Data for processing —
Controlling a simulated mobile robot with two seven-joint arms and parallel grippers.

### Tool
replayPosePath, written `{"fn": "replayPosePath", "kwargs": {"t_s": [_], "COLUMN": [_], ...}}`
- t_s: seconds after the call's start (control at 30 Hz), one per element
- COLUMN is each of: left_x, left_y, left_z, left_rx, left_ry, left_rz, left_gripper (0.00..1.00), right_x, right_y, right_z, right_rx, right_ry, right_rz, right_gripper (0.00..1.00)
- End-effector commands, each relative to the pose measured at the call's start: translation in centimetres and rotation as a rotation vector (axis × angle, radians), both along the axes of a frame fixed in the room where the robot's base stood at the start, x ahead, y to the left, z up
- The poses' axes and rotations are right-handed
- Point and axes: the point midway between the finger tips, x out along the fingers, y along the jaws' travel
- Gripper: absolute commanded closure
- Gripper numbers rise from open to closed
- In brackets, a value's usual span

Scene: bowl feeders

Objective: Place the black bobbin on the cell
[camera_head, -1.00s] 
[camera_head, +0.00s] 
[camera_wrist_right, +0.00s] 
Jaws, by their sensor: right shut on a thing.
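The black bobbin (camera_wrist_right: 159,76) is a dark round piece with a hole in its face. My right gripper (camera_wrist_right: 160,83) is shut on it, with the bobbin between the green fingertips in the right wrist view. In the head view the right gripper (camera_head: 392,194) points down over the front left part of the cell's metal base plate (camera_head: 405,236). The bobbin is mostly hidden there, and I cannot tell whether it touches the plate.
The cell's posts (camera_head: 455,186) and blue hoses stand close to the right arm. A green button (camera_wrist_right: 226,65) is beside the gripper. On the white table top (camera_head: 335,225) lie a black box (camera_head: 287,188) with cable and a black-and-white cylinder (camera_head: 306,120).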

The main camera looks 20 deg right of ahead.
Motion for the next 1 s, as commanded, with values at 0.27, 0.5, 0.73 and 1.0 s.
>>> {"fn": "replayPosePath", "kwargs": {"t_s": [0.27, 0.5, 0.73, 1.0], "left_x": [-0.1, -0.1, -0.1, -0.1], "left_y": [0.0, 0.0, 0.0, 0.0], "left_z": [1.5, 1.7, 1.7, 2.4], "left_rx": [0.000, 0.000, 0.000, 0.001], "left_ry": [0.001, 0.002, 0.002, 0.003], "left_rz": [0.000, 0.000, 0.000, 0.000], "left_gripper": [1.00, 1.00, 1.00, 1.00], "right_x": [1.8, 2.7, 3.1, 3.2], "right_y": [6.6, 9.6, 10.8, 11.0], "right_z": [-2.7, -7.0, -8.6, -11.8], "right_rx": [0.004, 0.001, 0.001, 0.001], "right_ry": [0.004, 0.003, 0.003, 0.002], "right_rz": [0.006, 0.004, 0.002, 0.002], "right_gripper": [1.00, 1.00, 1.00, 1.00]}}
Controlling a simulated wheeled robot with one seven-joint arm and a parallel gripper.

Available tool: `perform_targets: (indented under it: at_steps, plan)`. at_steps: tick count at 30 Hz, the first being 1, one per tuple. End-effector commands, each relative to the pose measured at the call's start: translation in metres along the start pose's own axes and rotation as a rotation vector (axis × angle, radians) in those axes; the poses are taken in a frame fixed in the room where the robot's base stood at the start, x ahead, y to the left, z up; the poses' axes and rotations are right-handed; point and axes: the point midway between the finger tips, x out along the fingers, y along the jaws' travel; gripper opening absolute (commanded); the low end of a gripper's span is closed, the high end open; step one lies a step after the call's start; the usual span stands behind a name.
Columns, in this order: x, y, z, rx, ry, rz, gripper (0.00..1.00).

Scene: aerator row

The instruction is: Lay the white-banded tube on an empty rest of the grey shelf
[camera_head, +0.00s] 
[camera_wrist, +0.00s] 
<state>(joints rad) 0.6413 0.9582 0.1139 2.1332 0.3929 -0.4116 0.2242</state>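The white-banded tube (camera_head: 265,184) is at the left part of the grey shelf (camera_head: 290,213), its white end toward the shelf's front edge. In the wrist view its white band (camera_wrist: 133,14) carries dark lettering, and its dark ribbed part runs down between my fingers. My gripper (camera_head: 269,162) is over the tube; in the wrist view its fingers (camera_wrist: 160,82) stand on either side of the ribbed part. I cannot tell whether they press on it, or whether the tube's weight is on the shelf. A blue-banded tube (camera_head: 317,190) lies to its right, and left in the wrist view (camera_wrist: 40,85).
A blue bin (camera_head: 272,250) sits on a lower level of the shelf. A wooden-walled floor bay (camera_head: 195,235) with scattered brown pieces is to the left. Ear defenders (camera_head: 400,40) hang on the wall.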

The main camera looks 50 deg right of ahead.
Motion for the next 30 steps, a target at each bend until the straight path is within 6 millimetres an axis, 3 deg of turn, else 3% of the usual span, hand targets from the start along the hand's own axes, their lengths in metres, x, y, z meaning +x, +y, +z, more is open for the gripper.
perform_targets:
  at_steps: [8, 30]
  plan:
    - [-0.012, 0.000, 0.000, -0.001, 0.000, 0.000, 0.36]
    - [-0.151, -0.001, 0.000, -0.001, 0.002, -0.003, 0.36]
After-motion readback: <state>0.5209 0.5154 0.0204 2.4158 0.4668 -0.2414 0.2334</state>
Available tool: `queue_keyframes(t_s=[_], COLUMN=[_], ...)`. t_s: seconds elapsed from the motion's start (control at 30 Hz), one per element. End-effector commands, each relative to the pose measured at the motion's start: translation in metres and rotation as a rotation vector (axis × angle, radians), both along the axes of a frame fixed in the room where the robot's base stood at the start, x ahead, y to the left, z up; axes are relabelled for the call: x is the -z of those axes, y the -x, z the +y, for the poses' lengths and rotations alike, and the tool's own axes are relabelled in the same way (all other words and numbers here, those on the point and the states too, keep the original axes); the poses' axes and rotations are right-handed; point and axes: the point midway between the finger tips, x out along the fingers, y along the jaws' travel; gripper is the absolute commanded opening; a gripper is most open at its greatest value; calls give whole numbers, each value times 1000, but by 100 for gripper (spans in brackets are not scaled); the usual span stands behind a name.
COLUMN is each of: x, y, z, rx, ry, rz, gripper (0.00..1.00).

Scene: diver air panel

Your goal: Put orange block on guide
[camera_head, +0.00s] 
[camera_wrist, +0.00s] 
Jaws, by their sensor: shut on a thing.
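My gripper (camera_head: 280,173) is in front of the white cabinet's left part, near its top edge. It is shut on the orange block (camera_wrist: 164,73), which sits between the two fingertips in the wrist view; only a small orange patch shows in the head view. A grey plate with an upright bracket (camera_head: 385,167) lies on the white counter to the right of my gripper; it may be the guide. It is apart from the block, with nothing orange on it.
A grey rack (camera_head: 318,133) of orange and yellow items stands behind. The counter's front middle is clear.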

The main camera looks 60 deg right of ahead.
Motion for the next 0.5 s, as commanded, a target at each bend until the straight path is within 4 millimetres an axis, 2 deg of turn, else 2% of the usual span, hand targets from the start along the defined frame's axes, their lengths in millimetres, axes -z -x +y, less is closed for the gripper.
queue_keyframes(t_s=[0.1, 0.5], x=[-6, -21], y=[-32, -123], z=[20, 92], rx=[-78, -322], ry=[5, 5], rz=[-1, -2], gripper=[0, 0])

Direction —
Set down exactly the lines from the line that contains "Scene: diver air panel" to the line that contains "The main camera looks 60 deg right of ahead.", both lines included, and nothing more.

Solution —
Scene: diver air panel

Your goal: Put orange block on guide
[camera_head, +0.00s] 
[camera_wrist, +0.00s] 
Jaws, by their sensor: shut on a thing.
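My gripper (camera_head: 280,173) is in front of the white cabinet's left part, near its top edge. It is shut on the orange block (camera_wrist: 164,73), which sits between the two fingertips in the wrist view; only a small orange patch shows in the head view. A grey plate with an upright bracket (camera_head: 385,167) lies on the white counter to the right of my gripper; it may be the guide. It is apart from the block, with nothing orange on it.
A grey rack (camera_head: 318,133) of orange and yellow items stands behind. The counter's front middle is clear.

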The main camera looks 60 deg right of ahead.

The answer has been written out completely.